For an efficient implementation of the replay buffer and interesting extensions of PER see the paper above.

Note that "the estimation of the expectation of the expected value through stochastic updates relies on those updates corresponding to the same distribution as its expectation". For this reason additional importance sampling weights (and an additional hyperparameter $$\beta$$) have to be introduced to the update equation.

### Dueling DQN

In dueling DQN the state-value and advantage functions are estimated separately within a single network and then combined to receive the action-value estimates.

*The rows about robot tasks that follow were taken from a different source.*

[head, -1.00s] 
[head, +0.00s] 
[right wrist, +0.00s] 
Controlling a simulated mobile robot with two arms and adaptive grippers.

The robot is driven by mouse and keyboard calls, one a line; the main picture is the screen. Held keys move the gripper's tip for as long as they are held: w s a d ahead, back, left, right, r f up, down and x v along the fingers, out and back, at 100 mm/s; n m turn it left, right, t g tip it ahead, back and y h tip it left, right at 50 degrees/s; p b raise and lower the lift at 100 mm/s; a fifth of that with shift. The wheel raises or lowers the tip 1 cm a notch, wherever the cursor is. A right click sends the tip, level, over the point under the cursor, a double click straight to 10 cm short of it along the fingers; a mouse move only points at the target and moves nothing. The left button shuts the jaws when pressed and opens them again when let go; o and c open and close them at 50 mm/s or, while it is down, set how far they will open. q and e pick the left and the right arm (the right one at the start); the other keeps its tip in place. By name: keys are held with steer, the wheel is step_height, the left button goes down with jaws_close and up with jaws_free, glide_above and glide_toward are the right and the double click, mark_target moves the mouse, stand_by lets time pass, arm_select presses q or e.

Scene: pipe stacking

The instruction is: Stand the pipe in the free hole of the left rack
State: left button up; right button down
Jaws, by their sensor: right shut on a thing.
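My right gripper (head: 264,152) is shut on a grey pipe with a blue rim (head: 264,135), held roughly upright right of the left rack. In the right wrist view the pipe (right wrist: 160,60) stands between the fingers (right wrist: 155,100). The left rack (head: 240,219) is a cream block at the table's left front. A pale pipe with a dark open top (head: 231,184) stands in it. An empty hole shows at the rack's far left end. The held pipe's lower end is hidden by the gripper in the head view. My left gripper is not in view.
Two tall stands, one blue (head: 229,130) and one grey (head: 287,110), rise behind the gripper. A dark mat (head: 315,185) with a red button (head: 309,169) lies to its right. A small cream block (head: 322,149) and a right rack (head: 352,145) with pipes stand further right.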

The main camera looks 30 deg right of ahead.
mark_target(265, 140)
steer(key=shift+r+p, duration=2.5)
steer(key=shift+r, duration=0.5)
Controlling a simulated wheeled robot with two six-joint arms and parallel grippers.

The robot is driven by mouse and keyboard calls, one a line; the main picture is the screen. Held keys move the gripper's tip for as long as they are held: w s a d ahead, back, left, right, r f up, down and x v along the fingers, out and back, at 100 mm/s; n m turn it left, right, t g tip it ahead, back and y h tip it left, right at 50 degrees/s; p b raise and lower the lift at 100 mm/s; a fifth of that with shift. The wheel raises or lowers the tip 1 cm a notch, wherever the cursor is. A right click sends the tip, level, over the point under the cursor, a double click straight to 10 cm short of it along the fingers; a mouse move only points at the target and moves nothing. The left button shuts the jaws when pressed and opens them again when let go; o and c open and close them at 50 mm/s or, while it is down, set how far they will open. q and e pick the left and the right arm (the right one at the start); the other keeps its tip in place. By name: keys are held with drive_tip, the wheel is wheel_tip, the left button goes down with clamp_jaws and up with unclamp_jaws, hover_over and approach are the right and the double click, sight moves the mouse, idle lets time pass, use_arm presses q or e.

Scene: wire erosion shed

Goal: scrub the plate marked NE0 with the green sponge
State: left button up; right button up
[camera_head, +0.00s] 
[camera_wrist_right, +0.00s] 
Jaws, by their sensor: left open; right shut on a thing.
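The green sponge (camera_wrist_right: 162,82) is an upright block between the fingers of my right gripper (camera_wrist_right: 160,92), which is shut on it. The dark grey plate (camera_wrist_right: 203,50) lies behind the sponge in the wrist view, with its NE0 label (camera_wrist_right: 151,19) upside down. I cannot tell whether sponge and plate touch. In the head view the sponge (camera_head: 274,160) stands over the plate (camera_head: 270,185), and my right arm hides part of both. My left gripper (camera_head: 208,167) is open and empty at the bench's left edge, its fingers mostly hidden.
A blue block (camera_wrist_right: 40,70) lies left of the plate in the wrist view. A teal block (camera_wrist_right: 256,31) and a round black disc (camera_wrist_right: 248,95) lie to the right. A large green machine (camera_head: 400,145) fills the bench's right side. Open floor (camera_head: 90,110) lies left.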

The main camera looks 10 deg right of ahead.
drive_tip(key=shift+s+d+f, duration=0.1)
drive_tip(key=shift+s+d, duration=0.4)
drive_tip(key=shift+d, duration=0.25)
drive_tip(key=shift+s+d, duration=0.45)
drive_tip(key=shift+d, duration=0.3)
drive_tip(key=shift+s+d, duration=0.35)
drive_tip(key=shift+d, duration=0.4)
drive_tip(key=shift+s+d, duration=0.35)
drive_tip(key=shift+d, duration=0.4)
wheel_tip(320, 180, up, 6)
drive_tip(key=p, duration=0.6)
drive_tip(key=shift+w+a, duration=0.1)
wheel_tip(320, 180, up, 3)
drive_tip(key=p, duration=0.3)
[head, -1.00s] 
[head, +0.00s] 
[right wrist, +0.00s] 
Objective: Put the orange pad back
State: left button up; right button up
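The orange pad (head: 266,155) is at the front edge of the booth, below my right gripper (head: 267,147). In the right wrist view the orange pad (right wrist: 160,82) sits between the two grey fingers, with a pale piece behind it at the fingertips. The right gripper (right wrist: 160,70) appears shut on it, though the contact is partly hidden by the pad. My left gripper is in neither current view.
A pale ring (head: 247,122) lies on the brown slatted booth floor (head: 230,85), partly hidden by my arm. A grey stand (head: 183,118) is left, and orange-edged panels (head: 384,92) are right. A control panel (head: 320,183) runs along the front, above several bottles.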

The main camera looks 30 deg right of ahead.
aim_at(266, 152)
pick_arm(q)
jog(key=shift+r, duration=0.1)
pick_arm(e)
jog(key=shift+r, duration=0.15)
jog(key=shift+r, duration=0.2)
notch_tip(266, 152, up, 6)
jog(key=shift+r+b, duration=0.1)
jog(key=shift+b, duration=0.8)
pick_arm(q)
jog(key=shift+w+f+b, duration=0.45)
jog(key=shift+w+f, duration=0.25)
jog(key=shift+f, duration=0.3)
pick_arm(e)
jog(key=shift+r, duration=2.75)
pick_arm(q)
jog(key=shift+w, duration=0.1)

Additional constraints are imposed to ensure that both sub-functions model their respective targets. (similar to residual nets because default advantage=0 is easily representable?)

The dueling DQN paper uses DDQN with (and without) rank based prioritized experience replay and uses the expected sarsa update rule.

## Policy Based Methods

Policy based methods are simpler, allow us to learn true stochastic policies and are better suited for continuous action spaces (In value based methods we would need to find the continuous action $$a$$ that maximizes $$Q(s, a)$$).

A trajectory is a state-action sequence of the form $$\tau = (s_0, a_0, s_1, a_1, \ldots, s_H, a_H, s_{H+1})$$ where $$H$$ is the time horizon. The return over a trajectory $$\tau$$ is denoted by $$R(\tau) = r_1 + r_2 + \ldots + r_H+r_{H+1}$$

The expected return of a policy with parameters $$\theta$$ is $$U(\theta) = \sum_\tau P(\tau | \theta) R(\tau)$$.

Maximizing expected return over trajectories lets us search for optimal policies in both episodic and continuing tasks.